Mencari Identitas di Tengah Pengasingan
Lahir di desa Al-Birwa, Galilea, Palestina, pada 13 Maret 1941, Darwish mengalami kehilangan sejak usia muda. Ketika desanya dihancurkan akibat Perang Arab-Israel 1948, keluarganya terpaksa mengungsi, dan sejak saat itu, ia selalu hidup dalam pencarian identitas.
Dalam banyak puisinya, Darwish menggambarkan dirinya sebagai "orang asing di tanah sendiri." Konsep ini mengingatkan pada gagasan Edward Said tentang otherness, di mana identitas seseorang sering didefinisikan oleh kuasa yang lebih besar. Namun, Darwish tak sekadar meratapi keterasingannya. Ia justru mengubahnya menjadi sumber kekuatan kreatif, menjadikan pengasingan sebagai bahan bakar bagi puisinya.
Puisi sebagai Bentuk Perlawanan
Banyak yang melihat puisi Darwish sebagai senjata dalam perlawanan, tapi bukan dalam arti konfrontatif. Sastra, seperti yang dijelaskan Barbara Harlow dalam Resistance Literature (1987), bisa menjadi alat yang membangun kesadaran dan solidaritas tanpa kekerasan.
Darwish memahami hal ini dengan baik.
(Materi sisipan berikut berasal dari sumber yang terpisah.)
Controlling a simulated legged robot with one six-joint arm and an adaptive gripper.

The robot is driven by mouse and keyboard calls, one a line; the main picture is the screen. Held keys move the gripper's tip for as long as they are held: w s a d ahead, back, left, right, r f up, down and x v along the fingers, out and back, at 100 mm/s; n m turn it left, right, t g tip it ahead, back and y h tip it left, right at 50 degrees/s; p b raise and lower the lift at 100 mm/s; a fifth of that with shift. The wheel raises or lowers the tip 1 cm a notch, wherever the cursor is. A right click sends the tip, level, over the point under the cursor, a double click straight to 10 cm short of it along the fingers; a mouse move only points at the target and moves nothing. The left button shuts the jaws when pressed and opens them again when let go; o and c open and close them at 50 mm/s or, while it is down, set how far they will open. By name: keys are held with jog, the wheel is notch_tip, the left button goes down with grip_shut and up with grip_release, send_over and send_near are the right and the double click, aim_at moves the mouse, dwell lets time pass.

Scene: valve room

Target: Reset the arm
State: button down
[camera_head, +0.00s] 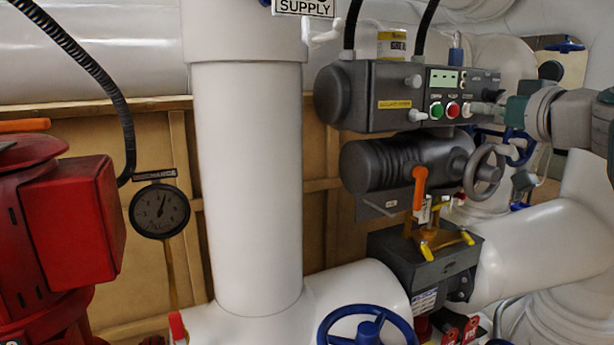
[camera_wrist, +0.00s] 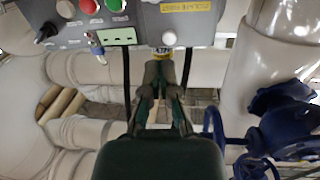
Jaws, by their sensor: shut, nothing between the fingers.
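My arm reaches in from the right edge of the head view. My gripper (camera_head: 484,108) points left, in front of the right end of the grey control box (camera_head: 375,83); the head view does not settle whether it touches the box. In the wrist view my gripper (camera_wrist: 158,72) extends up the middle with its two fingers close together. It is shut and holds nothing. The box (camera_wrist: 140,20) shows upside down along the top of the wrist view, with its buttons at upper left and a pale knob (camera_wrist: 169,38) just above the fingertips.
A grey actuator with a handwheel (camera_head: 484,170) and an orange lever (camera_head: 419,188) sits below the box. A blue handwheel (camera_head: 367,328) is at the bottom. A thick white pipe (camera_head: 247,180) stands left of the box, a red machine (camera_head: 66,220) and gauge (camera_head: 159,211) farther left.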

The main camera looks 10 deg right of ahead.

Dalam puisinya Identity Card (1964), ia menantang stereotip dengan kalimat tegas: "Tuliskan! Saya seorang Arab." Ungkapan sederhana ini menjadi suara lantang bagi mereka yang merasa terpinggirkan, bukan hanya di Palestina tetapi juga di belahan dunia lain.
Cinta yang Tak Terbatas oleh Batas Geografis
Selain dikenal sebagai penyair perlawanan, Darwish juga adalah penyair cinta. Tapi cintanya tak sebatas kisah romansa. Ia menulis tentang cinta terhadap tanah air, kehidupan, dan kemanusiaan dengan intensitas yang sama.
Dalam Mural (2000), yang ia tulis setelah mengalami serangan jantung, Darwish merenungkan kematian dan keabadian. Ia berkata, "Aku mencintaimu dalam segala yang aku lihat, dan aku melihatmu dalam segala yang aku cintai." Baginya, cinta bukan hanya perasaan personal, tetapi juga sesuatu yang bisa menghubungkan manusia dengan hal-hal yang lebih besar.
Najat Rahman dalam Literary Disinheritance (2008) menyebutkan bahwa Darwish menggunakan metafora cinta untuk membangun jembatan antara pengalaman pribadi dan realitas sosial-politik. Dengan kata lain, bagi Darwish, cinta bukan pelarian, melainkan cara memahami dan mengubah dunia.